■ **Data in this exercise**

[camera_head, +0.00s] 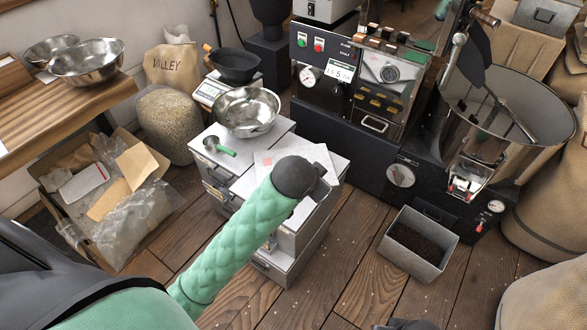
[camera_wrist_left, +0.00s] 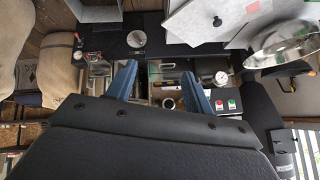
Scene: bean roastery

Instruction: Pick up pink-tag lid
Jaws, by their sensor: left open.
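A flat pale grey lid with a black knob (camera_wrist_left: 217,21) shows at the top of the left wrist view. In the head view a pale flat sheet with a faint pinkish mark (camera_head: 266,160) lies on the grey metal cabinet, partly behind my left arm; I cannot tell for sure that it is the pink-tag lid. My left arm's dark wrist hangs over the cabinet's front right and hides its gripper in the head view. In the left wrist view the blue fingers of my left gripper (camera_wrist_left: 160,82) are spread, with nothing held between them.
A steel bowl (camera_head: 246,112) and a green-handled scoop (camera_head: 219,146) sit on the cabinet (camera_head: 206,163). The black roaster (camera_head: 345,120) stands behind. A bin of dark grounds (camera_head: 447,252) and an open carton (camera_head: 57,198) are on the floor. The front middle floor is clear.

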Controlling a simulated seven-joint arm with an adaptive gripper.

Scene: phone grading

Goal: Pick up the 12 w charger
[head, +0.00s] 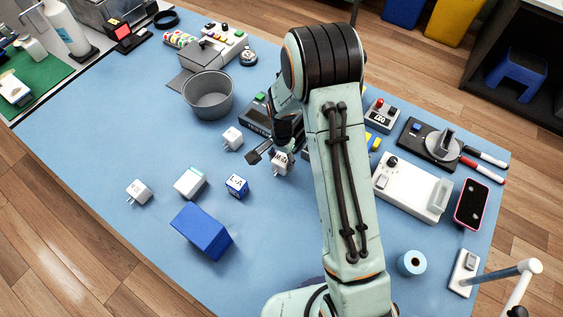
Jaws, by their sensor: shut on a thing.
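My gripper (271,158) is over the middle of the blue mat, shut on a white charger (280,164) with dark print on its face. The print is too small to read for sure, and part of this charger is hidden by the gripper. I cannot tell whether it touches the mat. Another white charger with prongs (232,138) lies just left of my gripper. A third white charger with prongs (139,191) lies farther left, with small unreadable print. I cannot tell from the labels which one is 12 W.
A blue-and-white cube (237,186), a white-and-teal block (190,183) and a blue box (203,230) stand in front. A grey pot (208,96) stands behind. A white device (411,187) and a phone (472,204) lie right of my arm. The mat's near left is clear.

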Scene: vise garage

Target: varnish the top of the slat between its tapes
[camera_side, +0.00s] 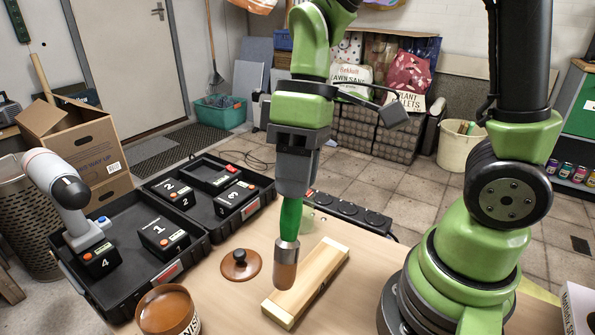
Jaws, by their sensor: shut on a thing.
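My gripper (293,190) is shut on the green handle of a brush (290,220), which hangs almost upright, bristles down. The brush has a metal ferrule and brown bristles (285,277). A pale wooden slat (312,283) lies slantwise on the workbench. The bristles overlap the slat's left edge in the picture; I cannot tell whether they touch it. Yellowish tape shows at the slat's near end (277,314) and at its far end (332,247). A brown varnish pot (167,309) stands open at the front left. Its brown lid (240,266) with a dark knob lies left of the brush.
A black case (150,282) with numbered black blocks, among them block 4 (100,262) and block 1 (163,238), stands at the left. A black power strip (350,213) lies behind the slat. My arm's base stands close to the slat's right.

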■ **Task description**
Copy the lines above exactly, starting at the one with "Controlling a simulated" and ending at the one with "[head, +0.00s]", both included. Leave out any pictures and add nothing else.

■ **Written solution**
Controlling a simulated seven-joint arm with an adaptive gripper.

Scene: phone grading

Goal: Pick up the 12 w charger
[head, +0.00s] 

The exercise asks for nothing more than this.